Countries like the UK might, meanwhile, start to do better than in the past once China focuses more on higher quality service items like healthcare and on advanced technologies for energy efficiency. It is also possible that some European ‘losers’ of the past, especially those that suffered from China’s cheapness as a source of low value added exports, might start to do better. Portugal and Italy have been at the forefront of this challenge, but the increased value of the Chinese renminbi (RMB), together with the ongoing rise in Chinese wages, means that China will no longer be the competitive threat it once was.

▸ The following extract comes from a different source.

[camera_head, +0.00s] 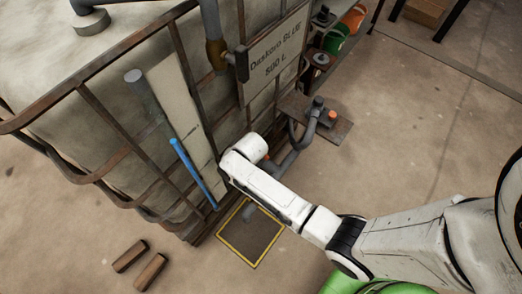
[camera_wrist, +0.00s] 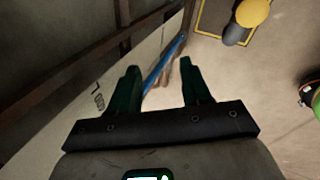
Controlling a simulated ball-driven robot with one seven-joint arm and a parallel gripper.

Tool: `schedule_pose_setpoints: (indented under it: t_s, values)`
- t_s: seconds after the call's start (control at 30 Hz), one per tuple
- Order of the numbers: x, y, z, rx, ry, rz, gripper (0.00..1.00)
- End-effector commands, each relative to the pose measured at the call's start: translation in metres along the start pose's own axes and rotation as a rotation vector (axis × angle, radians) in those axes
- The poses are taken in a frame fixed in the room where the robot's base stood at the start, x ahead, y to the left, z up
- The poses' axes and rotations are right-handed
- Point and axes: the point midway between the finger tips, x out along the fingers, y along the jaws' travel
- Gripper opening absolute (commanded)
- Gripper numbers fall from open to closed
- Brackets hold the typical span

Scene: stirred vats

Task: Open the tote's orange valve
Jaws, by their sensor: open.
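The tote (camera_head: 95,130) is a large pale tank in a rusty cage, filling the left of the head view. A rounded yellow-orange part (camera_wrist: 253,12) with a grey piece (camera_wrist: 232,34) shows at the top right of the wrist view; I cannot tell whether it is the orange valve. A small orange spot (camera_head: 267,157) shows beside my wrist in the head view. My gripper (camera_wrist: 160,70) is open, with two dark green fingers and nothing held. It is near the tote's lower front; my arm hides the fingers in the head view.
A yellow-edged dark mat (camera_head: 252,240) lies below a grey spout. A blue strip (camera_head: 193,173) runs along the tote's front. A grey pipe with an orange cap (camera_head: 332,115) stands on a plate. Two brown blocks (camera_head: 129,255) lie on open floor.

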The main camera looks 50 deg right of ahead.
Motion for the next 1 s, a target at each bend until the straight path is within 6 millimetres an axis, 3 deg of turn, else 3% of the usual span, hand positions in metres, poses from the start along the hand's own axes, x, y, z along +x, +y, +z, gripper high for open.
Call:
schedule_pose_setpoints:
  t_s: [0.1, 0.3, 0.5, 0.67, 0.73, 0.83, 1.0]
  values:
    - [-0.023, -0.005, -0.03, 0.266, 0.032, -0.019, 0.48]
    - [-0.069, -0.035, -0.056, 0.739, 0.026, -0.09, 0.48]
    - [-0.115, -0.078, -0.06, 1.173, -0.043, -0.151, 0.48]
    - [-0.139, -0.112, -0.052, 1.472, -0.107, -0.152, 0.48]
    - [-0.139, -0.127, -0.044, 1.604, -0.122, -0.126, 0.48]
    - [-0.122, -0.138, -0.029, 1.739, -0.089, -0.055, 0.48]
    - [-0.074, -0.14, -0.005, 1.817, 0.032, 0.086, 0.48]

China’s economy is already about one and half times the size of the other three BRIC countries put together, creating in economic terms the equivalent of a new India every two years
Each of the other BRIC countries has a GDP of approximately $2 trillion – similar to that of Italy – though the exact figures depend on their own exchange rate against the dollar. But by 2025, India should start to emerge as somewhat bigger than the others because its favourable demographics give the country a high growth potential. Of course, achieving this potential requires effective policymaking, but the strong electoral victory of India’s new prime minister Narendra Modi offers a perfect opportunity to introduce powerful reforms that could accelerate the growth rate.
And although India’s economy is unlikely to reach the size of China’s in the next decade (or even the next three), it is quite possible that the country could experience stronger GDP rates of growth, perhaps more than 7%, over the coming decade. Introducing a simpler governance structure will lie at the heart of India’s opportunity to reform, and if implemented could unleash years of powerful investment-led growth. This would be a great opportunity for countries like Germany, Japan and South Korea, which greatly benefitted from similar developments in China. If India continues on this path, its economy could by 2025 be the same size as Japan’s, and will most likely have surpassed those of all individual European nations.

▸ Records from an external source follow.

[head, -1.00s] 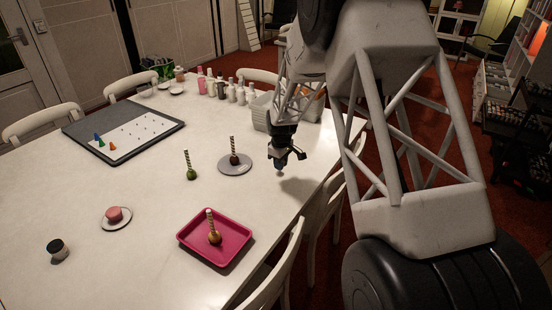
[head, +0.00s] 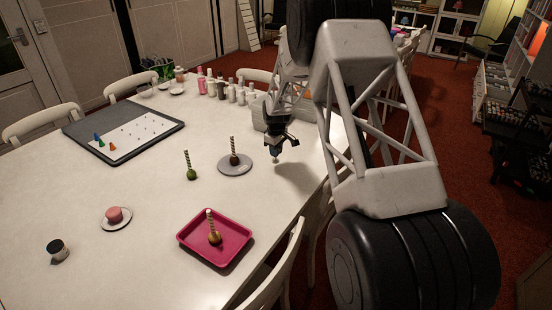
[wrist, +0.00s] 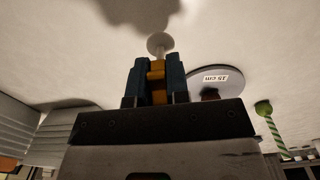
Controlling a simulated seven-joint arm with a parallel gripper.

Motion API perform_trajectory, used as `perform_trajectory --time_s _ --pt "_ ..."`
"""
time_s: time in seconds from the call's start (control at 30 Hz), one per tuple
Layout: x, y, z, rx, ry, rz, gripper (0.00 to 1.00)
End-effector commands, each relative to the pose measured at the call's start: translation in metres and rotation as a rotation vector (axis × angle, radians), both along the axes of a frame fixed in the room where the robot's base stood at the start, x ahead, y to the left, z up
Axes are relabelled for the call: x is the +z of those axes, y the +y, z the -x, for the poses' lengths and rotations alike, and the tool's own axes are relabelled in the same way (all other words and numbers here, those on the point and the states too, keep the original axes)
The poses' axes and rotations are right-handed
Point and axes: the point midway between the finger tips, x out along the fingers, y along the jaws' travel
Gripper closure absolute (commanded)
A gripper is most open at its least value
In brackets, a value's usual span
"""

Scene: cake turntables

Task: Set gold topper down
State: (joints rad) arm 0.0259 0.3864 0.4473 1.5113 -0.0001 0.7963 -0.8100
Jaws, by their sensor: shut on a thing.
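My gripper (head: 276,156) hangs over the table's right part, to the right of the grey turntable (head: 236,170). In the wrist view its two blue fingers (wrist: 156,80) are shut on the gold topper (wrist: 157,78). The topper's gold part is between the fingers, and a pale round end (wrist: 159,43) sticks out beyond them. In the head view this pale end points down, seemingly just above the white table (head: 150,205); contact cannot be told.
A dark ball with a striped stick (head: 234,158) stands on the turntable. A green one (head: 191,173) stands left of it. A brownish-gold one (head: 213,237) is in the pink tray (head: 238,262). Bottles (head: 220,88) and a grey bin (head: 259,112) stand behind.

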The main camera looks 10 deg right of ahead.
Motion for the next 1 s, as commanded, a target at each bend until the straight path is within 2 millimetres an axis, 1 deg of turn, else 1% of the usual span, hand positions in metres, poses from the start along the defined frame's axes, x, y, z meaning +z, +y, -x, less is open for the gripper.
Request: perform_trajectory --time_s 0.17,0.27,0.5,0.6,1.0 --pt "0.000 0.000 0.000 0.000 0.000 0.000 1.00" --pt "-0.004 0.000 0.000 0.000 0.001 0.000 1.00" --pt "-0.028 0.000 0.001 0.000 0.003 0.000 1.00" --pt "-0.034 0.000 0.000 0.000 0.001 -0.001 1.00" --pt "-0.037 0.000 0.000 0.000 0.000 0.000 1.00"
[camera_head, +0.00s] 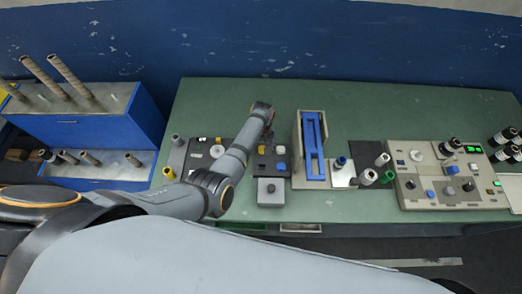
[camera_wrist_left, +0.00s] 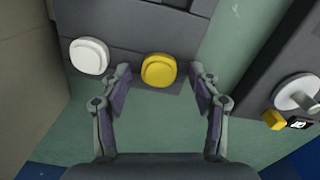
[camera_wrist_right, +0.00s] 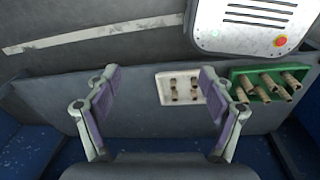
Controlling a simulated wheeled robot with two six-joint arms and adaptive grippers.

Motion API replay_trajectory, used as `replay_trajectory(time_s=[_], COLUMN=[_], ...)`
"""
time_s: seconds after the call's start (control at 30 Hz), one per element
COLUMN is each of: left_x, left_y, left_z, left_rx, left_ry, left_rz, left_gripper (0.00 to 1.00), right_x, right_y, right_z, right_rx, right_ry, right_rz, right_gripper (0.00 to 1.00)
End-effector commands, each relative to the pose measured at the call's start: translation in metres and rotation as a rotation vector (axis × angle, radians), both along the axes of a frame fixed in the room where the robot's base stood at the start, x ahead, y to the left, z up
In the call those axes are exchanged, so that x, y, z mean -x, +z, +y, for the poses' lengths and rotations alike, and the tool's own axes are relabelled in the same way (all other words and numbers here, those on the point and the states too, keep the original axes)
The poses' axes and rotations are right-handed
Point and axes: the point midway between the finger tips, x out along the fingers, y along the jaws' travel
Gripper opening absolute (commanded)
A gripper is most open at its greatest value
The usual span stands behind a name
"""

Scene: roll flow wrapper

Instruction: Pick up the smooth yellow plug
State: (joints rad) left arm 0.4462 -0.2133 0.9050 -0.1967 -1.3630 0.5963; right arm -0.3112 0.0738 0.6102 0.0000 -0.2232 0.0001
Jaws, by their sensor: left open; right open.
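The smooth yellow plug (camera_wrist_left: 158,70) is a round, glossy knob near the edge of a dark grey panel in the left wrist view. It also shows in the head view (camera_head: 261,149). My left gripper (camera_wrist_left: 163,82) is open, its two fingers apart on either side of the plug in the picture. The fingers appear clear of the plug; the height gap cannot be told. In the head view the left gripper (camera_head: 262,108) is over the far part of the green table. My right gripper (camera_wrist_right: 161,82) is open and empty in its wrist view.
A white plug (camera_wrist_left: 89,57) sits close beside the yellow one. Another panel with a round disc (camera_wrist_left: 297,92) and a small yellow part (camera_wrist_left: 274,120) lies to the right. The blue-framed stand (camera_head: 313,145) rises right of the plug panel in the head view.

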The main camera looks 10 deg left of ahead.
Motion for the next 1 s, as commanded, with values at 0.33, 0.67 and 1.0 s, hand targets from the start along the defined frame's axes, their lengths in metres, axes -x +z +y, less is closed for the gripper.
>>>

The two other BRIC countries, Brazil and Russia, are set to find the next decade more challenging, as they need to wean themselves off being so dependent on commodities by making their economies more competitive and allowing scope for more private sector investment. Though not impossible, such adjustments will require much more boldness than is currently being displayed by their policymakers. Despite these challenges, both countries should be able to match European countries’ growth rates, and so will easily figure by 2025 in the list of the world’s top 10 economies. If not bigger than Germany, they will by then be at least as big as France, and maybe even the UK.

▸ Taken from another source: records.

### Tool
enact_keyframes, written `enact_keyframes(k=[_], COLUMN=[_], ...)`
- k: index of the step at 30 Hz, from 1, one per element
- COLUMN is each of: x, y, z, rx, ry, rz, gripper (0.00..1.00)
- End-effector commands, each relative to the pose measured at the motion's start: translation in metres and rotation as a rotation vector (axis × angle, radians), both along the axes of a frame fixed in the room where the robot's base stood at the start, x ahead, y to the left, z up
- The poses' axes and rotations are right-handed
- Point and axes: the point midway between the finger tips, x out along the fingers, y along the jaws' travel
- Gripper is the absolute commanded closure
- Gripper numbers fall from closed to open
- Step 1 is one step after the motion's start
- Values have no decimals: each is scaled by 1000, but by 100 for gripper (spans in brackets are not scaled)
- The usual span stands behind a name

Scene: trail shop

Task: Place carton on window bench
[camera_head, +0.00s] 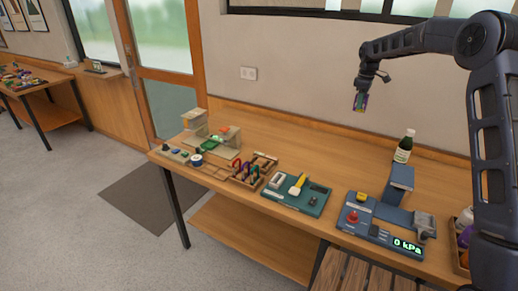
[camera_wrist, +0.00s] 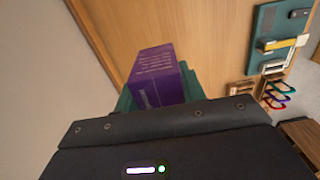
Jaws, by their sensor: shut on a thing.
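My gripper (camera_head: 361,91) hangs from my arm, well above the back part of the long wooden bench (camera_head: 315,152). It is shut on a small carton (camera_head: 360,103), which is clear of the bench top. In the wrist view the carton (camera_wrist: 153,76) is purple with pale print and sits between green finger parts. The fingertips are partly hidden by the carton and the dark gripper body. The bench runs along the wall under a window (camera_head: 330,8). I cannot tell whether this is the bench the task names; another wooden table (camera_head: 45,85) stands far left.
The back strip left of the bottle is clear.

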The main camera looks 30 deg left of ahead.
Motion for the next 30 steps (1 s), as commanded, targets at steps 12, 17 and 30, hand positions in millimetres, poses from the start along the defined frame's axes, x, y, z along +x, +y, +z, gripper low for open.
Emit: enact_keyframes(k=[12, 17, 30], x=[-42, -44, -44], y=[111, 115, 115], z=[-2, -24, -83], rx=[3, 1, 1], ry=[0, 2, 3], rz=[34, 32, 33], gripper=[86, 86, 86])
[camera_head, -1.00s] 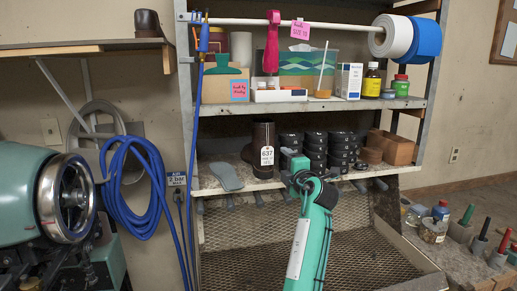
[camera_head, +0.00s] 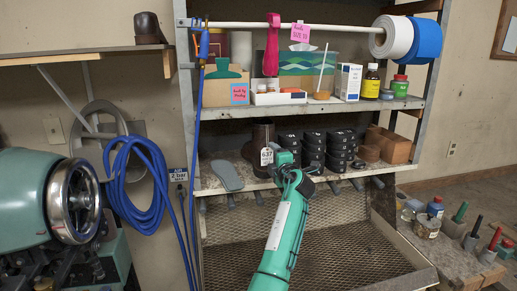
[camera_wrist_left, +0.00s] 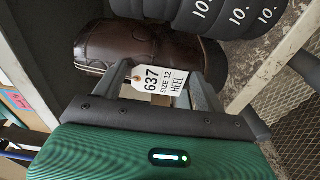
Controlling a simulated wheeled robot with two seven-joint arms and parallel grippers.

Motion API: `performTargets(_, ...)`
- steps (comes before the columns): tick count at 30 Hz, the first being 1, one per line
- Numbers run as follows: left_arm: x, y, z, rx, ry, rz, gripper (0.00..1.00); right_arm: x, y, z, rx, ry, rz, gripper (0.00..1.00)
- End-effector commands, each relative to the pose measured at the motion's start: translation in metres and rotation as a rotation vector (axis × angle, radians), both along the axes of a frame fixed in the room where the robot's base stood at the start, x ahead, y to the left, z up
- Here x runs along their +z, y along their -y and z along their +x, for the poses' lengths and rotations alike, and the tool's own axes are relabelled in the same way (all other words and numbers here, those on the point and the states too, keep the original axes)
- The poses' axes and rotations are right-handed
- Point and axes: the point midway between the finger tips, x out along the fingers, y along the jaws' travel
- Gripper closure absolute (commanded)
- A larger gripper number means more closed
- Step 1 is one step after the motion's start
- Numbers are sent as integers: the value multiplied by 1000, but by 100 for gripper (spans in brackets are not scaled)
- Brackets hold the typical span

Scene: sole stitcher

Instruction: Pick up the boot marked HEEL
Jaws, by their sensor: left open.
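A dark brown boot (camera_head: 262,136) stands on the middle shelf, left of the black stacks. Its white tag (camera_head: 266,157) hangs on its front. In the left wrist view the boot (camera_wrist_left: 110,45) is close, and the tag (camera_wrist_left: 165,82) reads 637, SIZE 12, HEEL. My left gripper (camera_head: 283,158) is just to the right of and in front of the boot's lower part. In the wrist view my left gripper (camera_wrist_left: 160,74) is open, its fingers apart with the tag between them. The fingertips reach the boot's near edge; I cannot tell if they touch. My right gripper is out of view.
Black numbered stacks (camera_head: 313,150) stand right of the boot. A grey sole (camera_head: 227,176) lies to its left. The loaded upper shelf (camera_head: 250,111) is above. A wire mesh tray (camera_head: 340,235) lies below. Another brown boot (camera_head: 148,27) stands on the upper left shelf.

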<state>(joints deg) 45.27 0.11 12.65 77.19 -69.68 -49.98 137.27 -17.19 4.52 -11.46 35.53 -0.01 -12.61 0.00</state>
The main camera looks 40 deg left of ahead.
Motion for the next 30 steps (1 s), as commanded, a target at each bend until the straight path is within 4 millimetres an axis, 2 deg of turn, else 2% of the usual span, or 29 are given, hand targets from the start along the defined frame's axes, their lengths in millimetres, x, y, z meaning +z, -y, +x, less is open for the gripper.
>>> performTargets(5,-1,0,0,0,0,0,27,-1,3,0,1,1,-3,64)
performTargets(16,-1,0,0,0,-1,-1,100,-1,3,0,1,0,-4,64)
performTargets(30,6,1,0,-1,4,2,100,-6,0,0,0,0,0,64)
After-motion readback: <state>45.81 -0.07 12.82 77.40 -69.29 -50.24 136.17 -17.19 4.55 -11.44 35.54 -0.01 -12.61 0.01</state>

The BRIC countries will collectively be well on their way towards becoming as large as the G7 economies (though it might take a further five years to mathematically achieve this fate). This will have profound consequences for global economic and social governance, requiring the world’s (relatively) declining economic powers to give up some space in the global order – and that’s going to be a big challenge for the leading European countries. China alone will be effectively the same size as the U.S. or the EU and will insist on playing a bigger role in the IMF, World Bank, G20 and, one presumes, a more effective and modernised version of the G7. The largest European countries will need to come to terms with the reality of no longer being individually represented in these fora, and instead accept a combined representation at the G7 and perhaps in the IMF too. If not, these organisations risk losing their legitimacy. It will be extremely difficult for these countries to accept this, but without such changes these international organisations will be unable to play roles they were created for.
France, Germany and the UK are likely to remain among the world’s 10 largest economies, but Italy will by 2025 barely be hanging in there, against strong challenges from Mexico, South Korea, Indonesia and Turkey
France, Germany and the UK are likely to remain among the world’s 10 largest economies, but Italy will by 2025 barely be hanging in there, against strong challenges from Mexico, South Korea, Indonesia and Turkey.
Another ‘winner’ likely to profit from China’s rise is, in my view, the U.S., as long, that is, as Washington can handle the geopolitics of there being another economy as large as its own. In many ways, the next eleven years will be all about the U.S. and China being able to sit side by side as the world’s two dominant economies, accepting each other despite their different choices of governance and socio-political structures. If they can do this, both will benefit greatly.
The threats felt in the U.S. that American industry is being hollowed out by China should dissipate. With the relative shift in the value of their currencies and the dramatic shift in the availability of cheap domestic energy, the U.S. is likely to see a modest resurgence of its productive industrial capacity, and with this its ability to export to the rest of the world, China included. The days of massive trade deficits in the U.S. and surpluses in China will, come 2025, be no more.
Among the greater challenges to global economic governance is how the dollar will develop alongside the rise of the RMB – and this is very hard to predict. If this were based purely on economic size, it would be more straightforward and I would expect the RMB to supplant the role of the dollar in much international trade, possibly including the price of some commodities. But when considering domestic preferences, it is unclear whether China will want the RMB traded as openly and freely as will be necessary. And though it’s possible that China will push for some overhaul of the international monetary system, in which the major exchange rates do not trade freely, this is something the U.S. would oppose, and presumably would only agree to under crisis circumstances similar to those of 2008-09.
It is similarly difficult to forecast confidently how the EU, and specifically the eurozone, will cope with this new world. If Europe were to truly develop an outward-looking mindset, all the predictions I have made would probably be very positive for Europe as a whole. This would, however, also require Europe to be a lot more flexible than it has been in recent years, less obsessed with protecting losers and bolder about finding winners. One can only hope that a new generation of leaders, perhaps not so encumbered by Europe’s 20th century history, might be better placed to deliver, for there is little sign of today’s leaders being able to grasp the opportunities.